SUPPLIED MATERIAL.
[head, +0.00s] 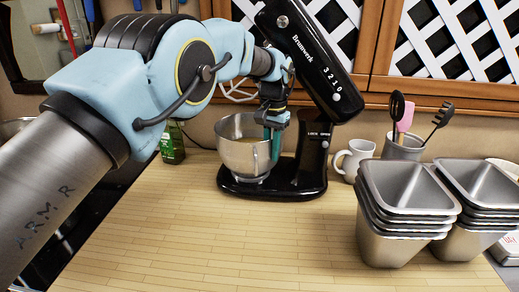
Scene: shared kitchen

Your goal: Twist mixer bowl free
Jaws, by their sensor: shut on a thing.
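The black stand mixer (311,155) stands on the wooden counter with its head tilted up. Its steel bowl (238,156) sits upright on the mixer's base, with some tan contents showing inside. A whisk-like wire attachment (238,90) hangs under the raised head, partly behind my arm. My gripper (275,147) points down at the right side of the bowl, between the bowl and the mixer's column. Its greenish fingers are shut on the bowl at its right side, near the handle. The exact contact is small and partly hidden.
Stacked steel containers (405,205) stand at the right front. A white mug (352,158) and a utensil crock (403,147) stand right of the mixer. A green bottle (172,143) stands behind at left. The counter (220,240) in front is clear.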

WHAT IS BEING ASKED. Reproduce each line exactly, please, except for any pictures.

RESULT.
[head, +0.00s] 
Scene: shared kitchen

Your goal: Twist mixer bowl free
Jaws, by their sensor: shut on a thing.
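The black stand mixer (311,155) stands on the wooden counter with its head tilted up. Its steel bowl (238,156) sits upright on the mixer's base, with some tan contents showing inside. A whisk-like wire attachment (238,90) hangs under the raised head, partly behind my arm. My gripper (275,147) points down at the right side of the bowl, between the bowl and the mixer's column. Its greenish fingers are shut on the bowl at its right side, near the handle. The exact contact is small and partly hidden.
Stacked steel containers (405,205) stand at the right front. A white mug (352,158) and a utensil crock (403,147) stand right of the mixer. A green bottle (172,143) stands behind at left. The counter (220,240) in front is clear.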

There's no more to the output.